Il quittera ce monde dans sa 60ème année au début de la grande guerre atteint d’une pneumonie, laissant une femme et 3 enfants adoptés.

En fait, c’est Ford et son fordisme qui exploitera ces concepts en inventant par ailleurs la production à la chaîne.

La petite histoire dit que c’est au retour d'une visite d’un abattoir où les animaux étaient dépecés par étapes, en circulant sur un tapis roulant que L'efficacité d'une personne s'occupant toujours de la même pièce des bêtes attira son attention.

Le semblant d’humanisme selon TAYLOR va disparaitre dans le fordisme qu’on qualifierait aujourd’hui de libertarien, les relations « amicales » … et commerciales de Henri FORD et HITLER en étant un exemple, Henry FORD partageant d’ailleurs avec Hitler un antisémitisme violent et obsessionnel.

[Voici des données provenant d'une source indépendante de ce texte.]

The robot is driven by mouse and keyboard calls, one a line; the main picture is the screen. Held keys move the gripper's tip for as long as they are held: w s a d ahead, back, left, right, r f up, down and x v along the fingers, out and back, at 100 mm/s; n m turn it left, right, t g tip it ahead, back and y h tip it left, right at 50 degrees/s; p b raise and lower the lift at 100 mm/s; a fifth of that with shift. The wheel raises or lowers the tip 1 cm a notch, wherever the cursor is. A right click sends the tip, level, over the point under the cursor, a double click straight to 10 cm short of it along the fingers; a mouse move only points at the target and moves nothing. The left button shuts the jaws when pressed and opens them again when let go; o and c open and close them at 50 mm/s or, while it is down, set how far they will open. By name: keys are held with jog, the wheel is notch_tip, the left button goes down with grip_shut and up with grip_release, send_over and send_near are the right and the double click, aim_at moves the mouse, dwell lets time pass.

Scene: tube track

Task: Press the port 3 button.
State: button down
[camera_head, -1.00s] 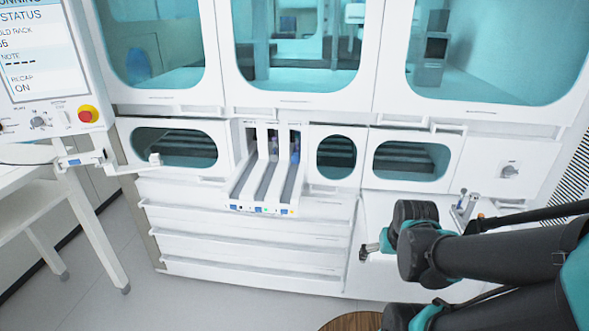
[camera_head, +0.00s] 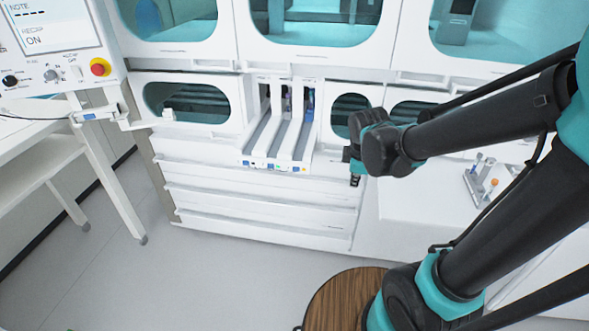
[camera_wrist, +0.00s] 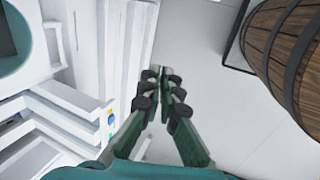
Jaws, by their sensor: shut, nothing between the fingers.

Quoi de mieux que le film « les temps modernes » de Charlie CHAPLIN, sorti en 1936, pour caricaturer ce travail à la chaine déshumanisé.

Ce taylorisme que je qualifie de brutal aura la vie dure et la décomposition des taches et son inévitable chrono sera encore là dans les années 70, j’en serai témoin.

En conclusion, il est un point qui est rarement mentionné, l’importance de l’ergonomie du poste de travail dans une approche tayloriste, avant tout pour rationaliser et optimiser le geste répétitif.

Mais, indirectement, il a optimisé l’impact physique de ce geste répétitif sur l’ouvrier. A la fin du taylorisme, cette assistance ergonomique ne sera plus d’actualité puisque, dans bon nombre de métiers, l’opérateur ne fera que charger une machine et pourtant, ces gestes et postures non optimisés auront de grave conséquences à terme avec l’apparition des fameux TMS (Troubles Musculosquelettiques).